- TASK OBJECTIVE: Nothing beyond the line containing "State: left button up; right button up" is to be printed; print exactly each line from the start of the records below through that line, leaving out pictures.

-- begin --

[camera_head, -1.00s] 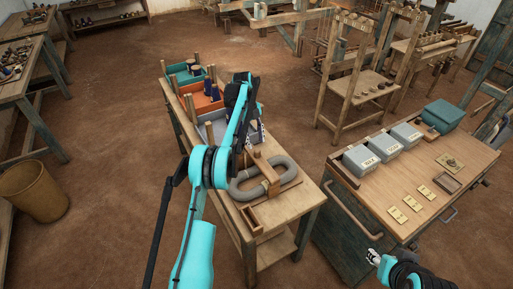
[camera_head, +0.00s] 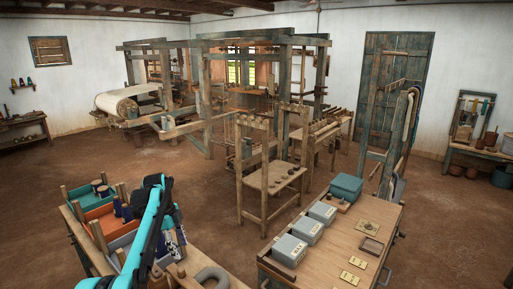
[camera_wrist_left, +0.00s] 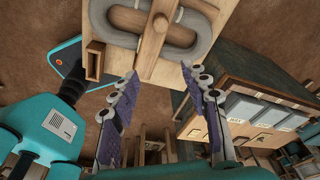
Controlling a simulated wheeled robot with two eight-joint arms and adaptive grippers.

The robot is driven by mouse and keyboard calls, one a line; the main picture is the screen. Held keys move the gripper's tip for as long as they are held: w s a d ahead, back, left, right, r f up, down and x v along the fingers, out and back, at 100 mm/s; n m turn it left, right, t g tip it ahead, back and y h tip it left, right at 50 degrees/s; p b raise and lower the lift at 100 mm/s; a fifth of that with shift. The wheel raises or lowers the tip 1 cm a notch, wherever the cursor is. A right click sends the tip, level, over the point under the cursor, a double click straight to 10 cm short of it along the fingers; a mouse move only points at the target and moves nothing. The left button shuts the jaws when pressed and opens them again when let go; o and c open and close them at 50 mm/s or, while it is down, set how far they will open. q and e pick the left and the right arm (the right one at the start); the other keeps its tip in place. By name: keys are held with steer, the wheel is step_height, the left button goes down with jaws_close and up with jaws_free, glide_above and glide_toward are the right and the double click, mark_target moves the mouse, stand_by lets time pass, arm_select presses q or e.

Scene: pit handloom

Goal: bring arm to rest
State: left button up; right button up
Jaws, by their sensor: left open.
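My left arm, turquoise and black, comes in at the bottom left of the head view. Its gripper (camera_head: 177,244) hangs over the narrow wooden bench, close to the coloured bins. The left wrist view shows the gripper (camera_wrist_left: 159,74) open and empty, its two purple-padded fingers wide apart. Beyond the fingertips lie a grey oval ring (camera_wrist_left: 190,22) and a wooden bar (camera_wrist_left: 155,45) across it. The ring also shows partly in the head view (camera_head: 212,276). My right gripper is in neither view now.
An orange bin (camera_head: 101,222) and a green bin (camera_head: 88,196) stand on the bench. To the right, a cabinet (camera_head: 330,262) carries grey boxes (camera_head: 307,228) and a teal box (camera_head: 345,187). A wooden loom frame (camera_head: 206,90) stands behind. Open floor lies between.

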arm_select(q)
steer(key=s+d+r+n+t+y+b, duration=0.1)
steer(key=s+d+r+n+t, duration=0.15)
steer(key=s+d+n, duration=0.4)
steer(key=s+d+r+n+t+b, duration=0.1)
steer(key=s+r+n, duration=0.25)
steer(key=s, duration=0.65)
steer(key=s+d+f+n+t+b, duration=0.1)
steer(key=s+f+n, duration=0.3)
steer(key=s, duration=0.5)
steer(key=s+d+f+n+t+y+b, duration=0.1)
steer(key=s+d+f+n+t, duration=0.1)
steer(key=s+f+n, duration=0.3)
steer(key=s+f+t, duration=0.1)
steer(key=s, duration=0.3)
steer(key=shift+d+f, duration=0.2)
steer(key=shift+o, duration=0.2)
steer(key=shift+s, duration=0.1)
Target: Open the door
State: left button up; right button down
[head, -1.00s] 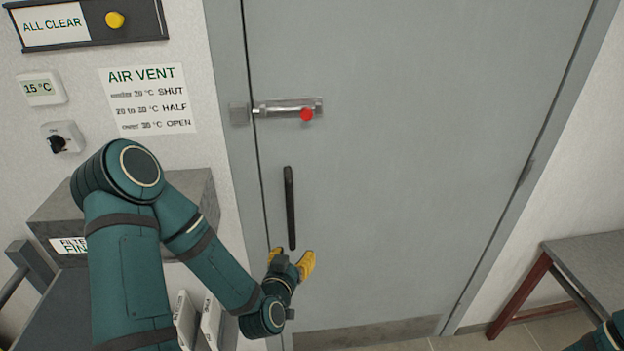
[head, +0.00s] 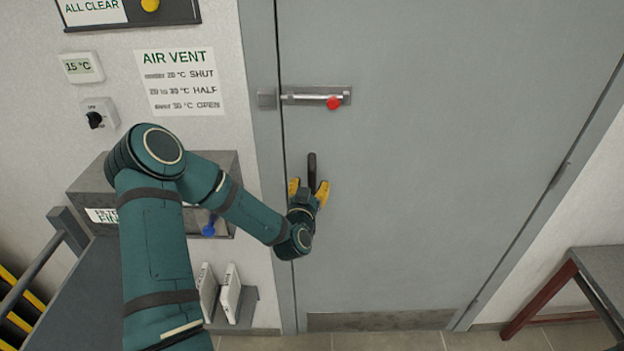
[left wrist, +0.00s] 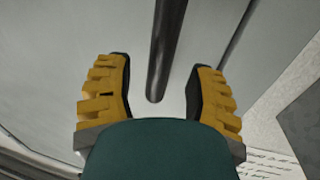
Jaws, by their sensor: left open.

-- end --

- EXPECTED OUTPUT:
[camera_head, -1.00s] 
[camera_head, +0.00s] 
[camera_wrist_left, +0.00s] 
Controlling a simulated wheeled robot with two eight-joint arms and adaptive grippers.

The robot is driven by mouse and keyboard calls, one a line; the main picture is the screen. Held keys move the gripper's tip for as long as they are held: w s a d ahead, back, left, right, r f up, down and x v along the fingers, out and back, at 100 mm/s; n m turn it left, right, t g tip it ahead, back and y h tip it left, right at 50 degrees/s; p b raise and lower the lift at 100 mm/s; a fifth of that with shift. The wheel raises or lowers the tip 1 cm a notch, wherever the cursor is. A right click sends the tip, level, over the point under the cursor, a double click straight to 10 cm short of it along the fingers; a mouse move only points at the target and moves nothing. The left button shuts the jaws when pressed and opens them again when let go; o and c open and close them at 50 mm/s or, while it is down, set how far they will open. q and e pick the left and the right arm (the right one at the start); the other keeps its tip in place. By name: keys are held with steer, the wheel is step_height, the left button goes down with jaws_close and up with jaws_free, glide_above and glide_toward are the right and the double click, mark_target moves the mouse, stand_by lets time pass, arm_select presses q or e.

Scene: pit handloom

Goal: bring arm to rest
State: left button up; right button up

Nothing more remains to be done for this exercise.